As you can imagine, he abused many substances over the years, including heroin. And he almost single-handedly screwed up an entire generation of drummers who couldn’t even show up for a rehearsal without two kick drums and the dreaded question, “When do I get to solo?” (our band auditioned drummers by starting with a shuffle – an alien rhythm to most Baker devotees). Even a guy like Bruce Springsteen, who seems to like every other form of sonic excess (how many guitar players do you need in one band?), had to place the following line in his original want ad for a drummer: “no junior Ginger Bakers.”

But aside from convincing me that Baker is, indeed, bat-shit crazy, the documentary serves as a much-needed reappraisal of his legacy as a drummer, arranger and bandleader.

As Clapton rightfully points out, Baker had little in common with brute-force bashers like John Bonham and Keith Moon. Baker is, first and foremost, a jazz drummer who honed his chops at the feet of Phil Seamen, a fellow Brit and junkie who mostly played bebop and swing. And once you get past all the rock bombast (not to mention the self-indulgence of a typical drum solo), you can hear an uncommon musicality at work in Baker’s playing, with shifting rhythms and jaw-dropping syncopation. It’s amazing how much of a ruckus one man can raise when four limbs are moving independently, yet “in time.”

“Time.” That seems to be the greatest compliment Baker can pay to another musician. Not metronomic time, but the ability to move a song forward by knowing what to play and when to play it. Clapton had it; Steve Winwood had it too. So did the great jazz drummers – like Art Blakey and Elvin Jones – that Baker befriended and dueled with in the ‘70s. They all had time, something Baker feels is a rare commodity in the world of rock. And I’ve got to think he’s mostly right on this point.

Baker followed the groove all the way to Africa, where he teamed up with Afropop star Fela Kuti back in 1970. Keep in mind, this was a year before James Brown first toured Africa, and 15 years before Paul Simon traveled to Johannesburg to record “Graceland.” So consider Baker a pioneer in bringing African music to the masses – or at least the few thousand people who bought “Live! Fela Ransome-Kuti and The Africa ’70 with Ginger Baker.” The film is worth watching just to see the live footage of Baker performing with Fela. I also enjoyed the brief clip of the much-maligned Ginger Baker’s Air Force, which finds drummer and band in great form… seems like that project deserves a second look too.

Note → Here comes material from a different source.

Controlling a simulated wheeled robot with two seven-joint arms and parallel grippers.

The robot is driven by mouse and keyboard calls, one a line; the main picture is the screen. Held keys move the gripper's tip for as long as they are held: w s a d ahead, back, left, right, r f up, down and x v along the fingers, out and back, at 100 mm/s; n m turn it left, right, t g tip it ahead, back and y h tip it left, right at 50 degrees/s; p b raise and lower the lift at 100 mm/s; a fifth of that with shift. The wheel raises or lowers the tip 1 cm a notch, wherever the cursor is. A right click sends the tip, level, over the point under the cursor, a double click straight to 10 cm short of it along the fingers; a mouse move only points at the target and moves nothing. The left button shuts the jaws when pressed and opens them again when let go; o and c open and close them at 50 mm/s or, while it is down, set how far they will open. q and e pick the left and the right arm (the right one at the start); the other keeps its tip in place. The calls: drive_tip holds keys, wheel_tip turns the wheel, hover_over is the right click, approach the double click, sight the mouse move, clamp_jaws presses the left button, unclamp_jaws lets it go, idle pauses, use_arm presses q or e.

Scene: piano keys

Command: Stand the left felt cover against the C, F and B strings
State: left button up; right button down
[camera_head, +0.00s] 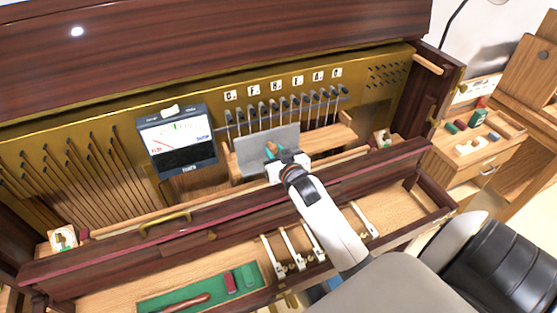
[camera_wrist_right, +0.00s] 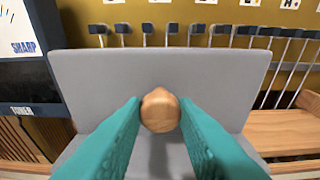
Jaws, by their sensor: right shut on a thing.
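A grey felt cover (camera_head: 252,142) with a round wooden knob (camera_wrist_right: 160,110) is upright in front of the left part of the string row. My right gripper (camera_head: 281,156) has its teal fingers shut on the knob. In the right wrist view the grey panel (camera_wrist_right: 90,80) fills the middle, with strings and dark pegs (camera_wrist_right: 171,29) showing above it. Lettered tags (camera_head: 254,89) mark the strings, starting with C, F and B at the left. I cannot tell whether the cover touches the strings. My left gripper is not in view.
A tuner meter (camera_head: 183,143) marked SHARP stands just left of the cover. A wooden block (camera_head: 325,139) lies to its right, below the uncovered strings. The front rail (camera_head: 212,236) runs before the cover. A green tray (camera_head: 205,293) and several loose white keys (camera_head: 296,249) lie nearer.

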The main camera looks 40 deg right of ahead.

No question, Baker is a sad shell of a man. He squandered millions on his precious polo horses and earned a relatively small portion of Cream’s royalties (a larger share went to the band’s principle songwriter and Baker’s longtime nemesis, bassist Jack Bruce). He also spent little time with his three children, who seem to have come to terms with their father’s many personal shortcomings. Now he spends most of his time watching his plasma-screen TV with his “new” family – a much-younger woman and her two children – in a gated compound in South Africa, far from the public eye.

The film begins and ends with footage (mostly audio) that shows Baker using his cane to bloody the nose of the film’s director, Jay Bulger. Seemed like the perfect way to bookend a no-holds-barred look at one of rock’s most outrageous characters.

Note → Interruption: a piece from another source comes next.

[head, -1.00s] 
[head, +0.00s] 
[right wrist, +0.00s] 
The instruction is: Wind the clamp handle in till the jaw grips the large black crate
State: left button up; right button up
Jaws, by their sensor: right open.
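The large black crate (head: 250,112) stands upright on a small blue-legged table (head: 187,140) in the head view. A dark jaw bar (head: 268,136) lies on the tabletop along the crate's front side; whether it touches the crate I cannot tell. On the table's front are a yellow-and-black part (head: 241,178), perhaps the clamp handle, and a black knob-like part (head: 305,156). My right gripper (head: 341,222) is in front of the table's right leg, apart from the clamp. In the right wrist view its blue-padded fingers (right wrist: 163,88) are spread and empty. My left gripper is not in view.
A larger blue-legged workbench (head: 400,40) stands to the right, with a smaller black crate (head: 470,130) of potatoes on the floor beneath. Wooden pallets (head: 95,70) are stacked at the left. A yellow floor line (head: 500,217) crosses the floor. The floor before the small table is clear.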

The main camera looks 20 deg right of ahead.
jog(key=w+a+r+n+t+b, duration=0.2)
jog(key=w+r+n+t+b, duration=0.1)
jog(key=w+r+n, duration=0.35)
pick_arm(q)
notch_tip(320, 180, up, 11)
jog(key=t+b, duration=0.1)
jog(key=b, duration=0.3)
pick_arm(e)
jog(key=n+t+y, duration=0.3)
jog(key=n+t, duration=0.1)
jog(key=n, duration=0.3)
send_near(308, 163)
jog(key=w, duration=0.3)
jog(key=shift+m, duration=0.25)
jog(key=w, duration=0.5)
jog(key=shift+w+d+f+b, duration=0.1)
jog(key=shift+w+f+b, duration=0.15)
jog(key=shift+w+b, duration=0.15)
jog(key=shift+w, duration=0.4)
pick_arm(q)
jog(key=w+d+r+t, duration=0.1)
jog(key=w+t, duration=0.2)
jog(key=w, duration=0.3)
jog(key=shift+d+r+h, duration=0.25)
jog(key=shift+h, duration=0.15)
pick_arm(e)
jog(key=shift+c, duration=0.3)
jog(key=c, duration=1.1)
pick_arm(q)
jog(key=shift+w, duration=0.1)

Nothing against the other two films. Searching for Sugar Man, which recently won a well-deserved Oscar for Best Documentary Feature, is clearly the most artful of the three. I like how it wrings every ounce of suspense out of a truly inspiring storyline. At this point, I’m not even sure the term “spoiler alert” is necessary: In the early ‘70s, Detroit-based folkie Sixto Diaz Rodriguez recorded a couple of stirring, political albums for the Sussex label… The albums quickly disappeared, and so did Rodriguez… Meanwhile, his songs were eventually embraced by South Africans as anthems of freedom and racial equality… but Rodriguez, who lived quietly in Detroit as a common laborer and political activist, had no idea of his iconic status some 8,500 miles away. Then an especially resourceful fan tracked him down and brought him to South Africa, where he was regaled as a national hero. Here’s the most striking thing about the film: Forty years ago, moving to a rural enclave out west was the cheapest and easiest way to live off the grid. Today, most people can’t afford to live in a place like Montana (most of it has been carved up into “faux ranches” for rich movie stars). It’s easier and cheaper to be a hippie – and completely anonymous – in downtown Detroit.

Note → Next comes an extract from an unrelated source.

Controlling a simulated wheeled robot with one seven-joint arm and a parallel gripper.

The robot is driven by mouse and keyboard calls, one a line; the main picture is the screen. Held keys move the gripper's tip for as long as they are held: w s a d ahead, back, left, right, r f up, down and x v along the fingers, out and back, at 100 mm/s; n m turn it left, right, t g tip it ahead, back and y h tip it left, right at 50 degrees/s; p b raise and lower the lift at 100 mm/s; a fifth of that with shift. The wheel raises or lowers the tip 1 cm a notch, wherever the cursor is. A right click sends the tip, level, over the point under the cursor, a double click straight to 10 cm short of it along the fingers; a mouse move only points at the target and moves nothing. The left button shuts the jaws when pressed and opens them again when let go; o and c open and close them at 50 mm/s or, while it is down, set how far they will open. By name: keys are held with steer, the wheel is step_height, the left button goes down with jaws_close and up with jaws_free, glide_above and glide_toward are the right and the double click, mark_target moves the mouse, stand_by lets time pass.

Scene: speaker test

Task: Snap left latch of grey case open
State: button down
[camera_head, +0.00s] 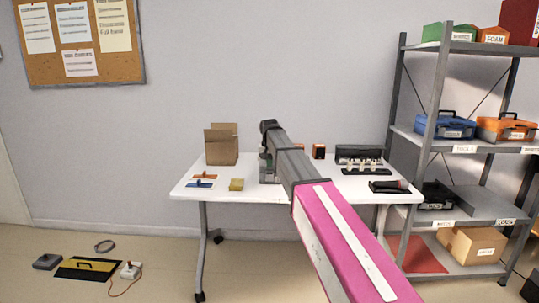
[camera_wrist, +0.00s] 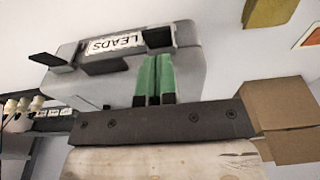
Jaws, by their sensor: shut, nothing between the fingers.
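The grey case (camera_wrist: 185,72) fills the upper middle of the wrist view, its white LEADS label (camera_wrist: 117,43) upside down. A dark latch (camera_wrist: 158,37) lies by the label's right end in the picture. Another dark flap (camera_wrist: 50,60) juts out at the case's picture-left end. My gripper (camera_wrist: 154,58) has its green fingers together and empty, with the tips just below the dark latch in the picture. Whether they touch the case or latch I cannot tell. In the head view my arm hides most of the case.
The white table (camera_head: 215,190) holds a cardboard box (camera_head: 221,147) at left, a yellow block (camera_head: 236,184), a dark open case (camera_head: 358,154) and a dark flat item (camera_head: 390,187) at right. A grey shelf unit (camera_head: 455,148) stands to the right.

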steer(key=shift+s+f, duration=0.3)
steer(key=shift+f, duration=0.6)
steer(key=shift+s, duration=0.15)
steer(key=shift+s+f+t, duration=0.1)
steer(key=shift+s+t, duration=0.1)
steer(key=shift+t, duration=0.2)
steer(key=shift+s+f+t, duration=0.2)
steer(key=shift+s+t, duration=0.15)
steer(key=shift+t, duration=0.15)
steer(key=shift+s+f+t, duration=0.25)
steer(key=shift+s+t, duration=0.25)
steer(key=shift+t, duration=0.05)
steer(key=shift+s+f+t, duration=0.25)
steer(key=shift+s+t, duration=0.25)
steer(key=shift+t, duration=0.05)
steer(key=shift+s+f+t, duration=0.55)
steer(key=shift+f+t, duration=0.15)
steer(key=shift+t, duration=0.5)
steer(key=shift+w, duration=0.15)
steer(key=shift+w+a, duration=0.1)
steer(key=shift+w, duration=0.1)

I also appreciated Sound City as an extended riff on the many wonders of analog recording with 2” tape (as opposed to Pro Tools digital). But I can’t seem to muster any interest in how albums by REO Speedwagon, Rick Springfield and Journey were recorded. Could’ve been etched with a stylus on tin cylinders for all I care. And by the time we get to Macca (do all of us now have to use this pseudonym for Sir Paul McCartney?) gettin’ his grunge on with Nirvana’s rhythm section, I’d pretty much checked out.

But I couldn’t get that glorious mess of quasi-humanity named Ginger Baker out of my head. So I watched Bulger’s film again – and let the other two disappear into cable TV oblivion (when it comes to erasing On Demand movies, my service seems to work pretty well).